» **PROVIDED MATERIAL**:
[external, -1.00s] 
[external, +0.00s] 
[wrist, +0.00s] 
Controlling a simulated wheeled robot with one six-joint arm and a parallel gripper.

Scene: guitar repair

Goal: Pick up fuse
---
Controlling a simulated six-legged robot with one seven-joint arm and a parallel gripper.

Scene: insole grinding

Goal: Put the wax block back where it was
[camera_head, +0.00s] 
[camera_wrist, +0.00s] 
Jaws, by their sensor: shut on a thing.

» **WRITTEN TASK**:
Starting with the line that contains "[external, -1.00s]", repeat each line exactly, and stop once the line that contains "Goal: Pick up fuse" has been repeated.

» **ANSWER TO THE PROBLEM**:
[external, -1.00s] 
[external, +0.00s] 
[wrist, +0.00s] 
Controlling a simulated wheeled robot with one six-joint arm and a parallel gripper.

Scene: guitar repair

Goal: Pick up fuse

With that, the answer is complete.